▶ **Information supplied**:

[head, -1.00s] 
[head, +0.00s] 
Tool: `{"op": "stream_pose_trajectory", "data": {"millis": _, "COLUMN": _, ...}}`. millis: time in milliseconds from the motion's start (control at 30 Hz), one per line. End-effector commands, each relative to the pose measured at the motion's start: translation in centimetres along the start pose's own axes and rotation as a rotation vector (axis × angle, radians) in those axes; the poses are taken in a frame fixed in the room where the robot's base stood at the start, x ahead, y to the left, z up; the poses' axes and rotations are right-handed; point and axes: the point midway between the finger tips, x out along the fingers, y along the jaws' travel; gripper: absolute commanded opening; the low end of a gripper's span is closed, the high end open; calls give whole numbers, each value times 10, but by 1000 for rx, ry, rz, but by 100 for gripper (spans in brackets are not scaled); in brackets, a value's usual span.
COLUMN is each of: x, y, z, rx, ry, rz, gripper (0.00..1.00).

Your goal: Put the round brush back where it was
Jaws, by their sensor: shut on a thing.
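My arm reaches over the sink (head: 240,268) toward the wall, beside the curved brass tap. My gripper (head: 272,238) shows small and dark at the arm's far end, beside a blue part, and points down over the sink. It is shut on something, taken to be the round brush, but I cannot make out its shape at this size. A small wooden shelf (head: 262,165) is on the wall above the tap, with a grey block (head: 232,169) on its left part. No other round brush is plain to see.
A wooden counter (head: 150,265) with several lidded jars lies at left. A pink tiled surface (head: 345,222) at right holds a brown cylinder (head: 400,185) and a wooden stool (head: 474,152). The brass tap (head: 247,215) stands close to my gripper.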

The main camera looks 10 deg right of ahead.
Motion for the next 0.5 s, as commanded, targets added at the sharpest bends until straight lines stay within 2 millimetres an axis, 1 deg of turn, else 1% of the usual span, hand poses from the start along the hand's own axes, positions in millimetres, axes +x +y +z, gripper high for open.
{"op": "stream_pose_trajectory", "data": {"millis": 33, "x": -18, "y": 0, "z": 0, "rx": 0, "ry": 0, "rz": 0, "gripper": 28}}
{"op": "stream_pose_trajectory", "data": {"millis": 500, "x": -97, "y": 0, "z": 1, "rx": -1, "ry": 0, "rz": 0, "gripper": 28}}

▶ **Goal of the exercise**:
Produce an exact copy of the whole listing.

▶ **Exercise answer**:
[head, -1.00s] 
[head, +0.00s] 
Tool: `{"op": "stream_pose_trajectory", "data": {"millis": _, "COLUMN": _, ...}}`. millis: time in milliseconds from the motion's start (control at 30 Hz), one per line. End-effector commands, each relative to the pose measured at the motion's start: translation in centimetres along the start pose's own axes and rotation as a rotation vector (axis × angle, radians) in those axes; the poses are taken in a frame fixed in the room where the robot's base stood at the start, x ahead, y to the left, z up; the poses' axes and rotations are right-handed; point and axes: the point midway between the finger tips, x out along the fingers, y along the jaws' travel; gripper: absolute commanded opening; the low end of a gripper's span is closed, the high end open; calls give whole numbers, each value times 10, but by 1000 for rx, ry, rz, but by 100 for gripper (spans in brackets are not scaled); in brackets, a value's usual span.
COLUMN is each of: x, y, z, rx, ry, rz, gripper (0.00..1.00).

Your goal: Put the round brush back where it was
Jaws, by their sensor: shut on a thing.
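My arm reaches over the sink (head: 240,268) toward the wall, beside the curved brass tap. My gripper (head: 272,238) shows small and dark at the arm's far end, beside a blue part, and points down over the sink. It is shut on something, taken to be the round brush, but I cannot make out its shape at this size. A small wooden shelf (head: 262,165) is on the wall above the tap, with a grey block (head: 232,169) on its left part. No other round brush is plain to see.
A wooden counter (head: 150,265) with several lidded jars lies at left. A pink tiled surface (head: 345,222) at right holds a brown cylinder (head: 400,185) and a wooden stool (head: 474,152). The brass tap (head: 247,215) stands close to my gripper.

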The main camera looks 10 deg right of ahead.
Motion for the next 0.5 s, as commanded, targets added at the sharpest bends until straight lines stay within 2 millimetres an axis, 1 deg of turn, else 1% of the usual span, hand poses from the start along the hand's own axes, positions in millimetres, axes +x +y +z, gripper high for open.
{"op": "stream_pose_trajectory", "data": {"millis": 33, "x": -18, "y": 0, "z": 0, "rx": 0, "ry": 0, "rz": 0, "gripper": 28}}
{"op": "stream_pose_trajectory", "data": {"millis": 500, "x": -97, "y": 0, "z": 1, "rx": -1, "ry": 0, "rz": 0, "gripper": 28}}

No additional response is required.